Chapter 10: Resistance and Resistivity

The chapter begins by exploring Ohm's law, which states that the current flowing through a conductor is directly proportional to the applied potential difference, a relationship demonstrated through I-V characteristic graphs where ohmic components such as metallic conductors display linear relationships. However, many real-world components deviate from this ideal behavior. Non-ohmic components including filament lamps exhibit increased resistance at higher temperatures as the metal filament heats up and undergoes thermal vibration that impedes electron flow. Thermistors, particularly negative temperature coefficient devices, show dramatically reduced resistance when heated, making them valuable for temperature sensing applications. Diodes and light-emitting diodes conduct only when forward-biased and exceed a threshold voltage, while remaining nearly insulating in reverse bias. Light-dependent resistors further demonstrate how environmental factors influence conductivity, with resistance dropping significantly under increased illumination.
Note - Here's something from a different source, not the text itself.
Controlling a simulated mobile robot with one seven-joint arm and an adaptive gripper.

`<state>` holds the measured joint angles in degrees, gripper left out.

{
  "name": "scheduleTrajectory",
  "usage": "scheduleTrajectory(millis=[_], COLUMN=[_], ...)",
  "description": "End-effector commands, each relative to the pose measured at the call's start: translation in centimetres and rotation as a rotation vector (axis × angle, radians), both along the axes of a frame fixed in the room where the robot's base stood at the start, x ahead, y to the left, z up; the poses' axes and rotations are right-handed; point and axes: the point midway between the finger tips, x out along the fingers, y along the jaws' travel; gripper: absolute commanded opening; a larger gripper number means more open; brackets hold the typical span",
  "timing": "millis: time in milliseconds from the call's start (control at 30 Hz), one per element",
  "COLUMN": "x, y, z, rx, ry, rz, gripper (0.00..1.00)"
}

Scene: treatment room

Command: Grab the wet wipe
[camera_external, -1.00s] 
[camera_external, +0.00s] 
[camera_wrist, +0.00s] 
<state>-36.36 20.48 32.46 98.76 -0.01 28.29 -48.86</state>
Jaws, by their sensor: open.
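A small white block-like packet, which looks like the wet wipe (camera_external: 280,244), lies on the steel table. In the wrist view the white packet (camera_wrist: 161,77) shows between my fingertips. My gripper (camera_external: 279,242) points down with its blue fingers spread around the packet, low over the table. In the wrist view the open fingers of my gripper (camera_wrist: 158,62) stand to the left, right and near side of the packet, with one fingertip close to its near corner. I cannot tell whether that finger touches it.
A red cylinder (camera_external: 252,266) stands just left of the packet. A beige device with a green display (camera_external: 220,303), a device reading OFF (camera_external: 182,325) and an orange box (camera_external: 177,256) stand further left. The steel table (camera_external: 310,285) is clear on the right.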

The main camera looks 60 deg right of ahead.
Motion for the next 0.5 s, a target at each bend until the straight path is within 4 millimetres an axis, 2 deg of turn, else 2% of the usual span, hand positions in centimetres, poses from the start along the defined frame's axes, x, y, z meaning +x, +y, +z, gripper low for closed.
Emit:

The chapter then explains the physical origins of resistance in both metallic conductors and semiconductors. In metals, free electrons drift through the material but collide with vibrating positive ions, with collision frequency and energy loss increasing as temperature rises. Semiconductors function through a contrasting mechanism where electrons transition from bound states to free conduction as temperature or light energy increases. The chapter concludes by introducing resistivity, a material property that quantifies how strongly a substance opposes current flow. Resistivity depends on material composition and temperature but is independent of shape. The relationship between resistance and resistivity is expressed through the resistivity equation, where resistance is directly proportional to length and inversely proportional to cross-sectional area. The chapter also briefly discusses superconductivity, an extreme state at very low temperatures where certain materials achieve zero resistance and enable applications like magnetic resonance imaging and particle accelerators.